### Task to carry out
Return the material word for word. Do not include pictures.

### Information provided
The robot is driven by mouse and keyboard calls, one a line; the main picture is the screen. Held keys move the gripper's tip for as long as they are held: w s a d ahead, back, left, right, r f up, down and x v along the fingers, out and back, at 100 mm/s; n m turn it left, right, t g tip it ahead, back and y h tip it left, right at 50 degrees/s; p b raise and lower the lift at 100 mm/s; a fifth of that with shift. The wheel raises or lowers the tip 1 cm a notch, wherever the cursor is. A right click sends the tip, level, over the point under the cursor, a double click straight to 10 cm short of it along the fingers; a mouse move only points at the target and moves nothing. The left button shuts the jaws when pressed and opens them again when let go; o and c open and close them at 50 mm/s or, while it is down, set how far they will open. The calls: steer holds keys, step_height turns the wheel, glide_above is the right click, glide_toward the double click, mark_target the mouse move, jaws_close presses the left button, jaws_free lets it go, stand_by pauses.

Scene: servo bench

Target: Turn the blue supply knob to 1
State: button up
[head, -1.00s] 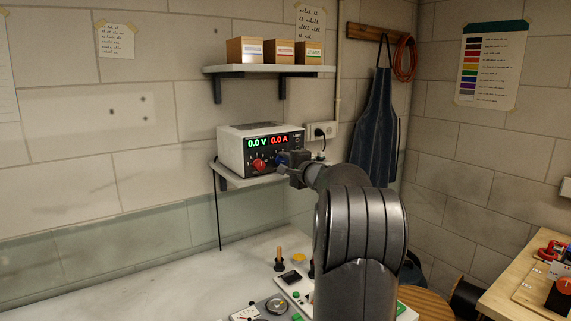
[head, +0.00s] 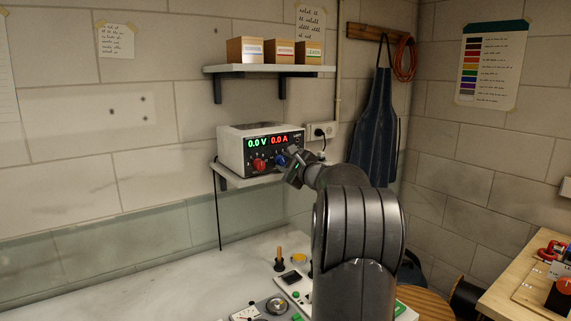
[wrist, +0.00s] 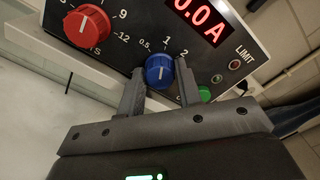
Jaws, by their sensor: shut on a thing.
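The blue supply knob (wrist: 158,74) sits on the front of the power supply, with 0.5, 1 and 2 printed around it. Its white mark points roughly up in the wrist view, towards the side where 1 is printed; I cannot tell whether it is exactly on 1. My gripper (wrist: 160,82) is shut on the knob, one finger on each side. In the head view my gripper (head: 288,165) reaches the knob (head: 281,160) from the right. The power supply (head: 232,155) reads 0.0 V and 0.0 A.
A larger red knob (wrist: 88,26) is left of the blue one. A green terminal (wrist: 204,93) lies close to the right finger. The supply stands on a wall shelf (head: 245,180), with another shelf (head: 270,69) holding boxes above. A socket (head: 320,130) is at right.

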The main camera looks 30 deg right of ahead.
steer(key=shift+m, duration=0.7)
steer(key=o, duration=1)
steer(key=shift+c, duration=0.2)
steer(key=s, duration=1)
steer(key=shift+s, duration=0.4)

### Answer in full
The robot is driven by mouse and keyboard calls, one a line; the main picture is the screen. Held keys move the gripper's tip for as long as they are held: w s a d ahead, back, left, right, r f up, down and x v along the fingers, out and back, at 100 mm/s; n m turn it left, right, t g tip it ahead, back and y h tip it left, right at 50 degrees/s; p b raise and lower the lift at 100 mm/s; a fifth of that with shift. The wheel raises or lowers the tip 1 cm a notch, wherever the cursor is. A right click sends the tip, level, over the point under the cursor, a double click straight to 10 cm short of it along the fingers; a mouse move only points at the target and moves nothing. The left button shuts the jaws when pressed and opens them again when let go; o and c open and close them at 50 mm/s or, while it is down, set how far they will open. The calls: steer holds keys, step_height turns the wheel, glide_above is the right click, glide_toward the double click, mark_target the mouse move, jaws_close presses the left button, jaws_free lets it go, stand_by pauses.

Scene: servo bench

Target: Turn the blue supply knob to 1
State: button up
[head, -1.00s] 
[head, +0.00s] 
[wrist, +0.00s] 
Jaws, by their sensor: shut on a thing.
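The blue supply knob (wrist: 158,74) sits on the front of the power supply, with 0.5, 1 and 2 printed around it. Its white mark points roughly up in the wrist view, towards the side where 1 is printed; I cannot tell whether it is exactly on 1. My gripper (wrist: 160,82) is shut on the knob, one finger on each side. In the head view my gripper (head: 288,165) reaches the knob (head: 281,160) from the right. The power supply (head: 232,155) reads 0.0 V and 0.0 A.
A larger red knob (wrist: 88,26) is left of the blue one. A green terminal (wrist: 204,93) lies close to the right finger. The supply stands on a wall shelf (head: 245,180), with another shelf (head: 270,69) holding boxes above. A socket (head: 320,130) is at right.

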The main camera looks 30 deg right of ahead.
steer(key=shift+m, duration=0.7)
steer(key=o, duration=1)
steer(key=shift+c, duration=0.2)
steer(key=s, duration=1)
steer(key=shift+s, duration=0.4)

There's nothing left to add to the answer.